> _EXERCISE OBJECTIVE_:
Set down, please, exactly the lines below that run from the line with "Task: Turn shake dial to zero" to the line with "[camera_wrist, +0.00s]", both lines included.

> _GIVEN MATERIAL_:
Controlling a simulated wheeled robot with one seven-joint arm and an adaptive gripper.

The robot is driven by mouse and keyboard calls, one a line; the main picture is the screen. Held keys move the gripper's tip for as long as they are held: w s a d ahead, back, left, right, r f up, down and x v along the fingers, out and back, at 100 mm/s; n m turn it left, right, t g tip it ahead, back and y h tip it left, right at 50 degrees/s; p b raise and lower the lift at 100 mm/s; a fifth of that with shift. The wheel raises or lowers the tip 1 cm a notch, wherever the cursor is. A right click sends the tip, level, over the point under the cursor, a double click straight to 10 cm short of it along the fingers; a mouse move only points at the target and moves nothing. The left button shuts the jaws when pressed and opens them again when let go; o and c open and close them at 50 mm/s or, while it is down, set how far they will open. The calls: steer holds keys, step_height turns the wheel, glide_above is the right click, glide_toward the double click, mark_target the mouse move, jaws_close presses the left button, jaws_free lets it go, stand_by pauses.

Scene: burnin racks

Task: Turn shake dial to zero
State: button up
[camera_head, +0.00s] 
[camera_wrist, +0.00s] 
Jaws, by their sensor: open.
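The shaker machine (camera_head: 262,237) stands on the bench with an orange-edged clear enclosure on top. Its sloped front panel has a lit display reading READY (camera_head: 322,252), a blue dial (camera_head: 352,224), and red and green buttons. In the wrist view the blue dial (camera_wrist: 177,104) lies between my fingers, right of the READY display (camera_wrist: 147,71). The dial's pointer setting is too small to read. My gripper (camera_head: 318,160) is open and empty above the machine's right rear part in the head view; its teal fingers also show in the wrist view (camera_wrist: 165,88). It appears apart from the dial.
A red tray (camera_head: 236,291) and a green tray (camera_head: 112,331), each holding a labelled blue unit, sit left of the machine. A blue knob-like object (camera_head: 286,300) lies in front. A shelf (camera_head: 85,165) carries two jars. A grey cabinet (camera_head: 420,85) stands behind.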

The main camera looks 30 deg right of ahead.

> _ANSWER FOR THE TASK_:
Task: Turn shake dial to zero
State: button up
[camera_head, +0.00s] 
[camera_wrist, +0.00s] 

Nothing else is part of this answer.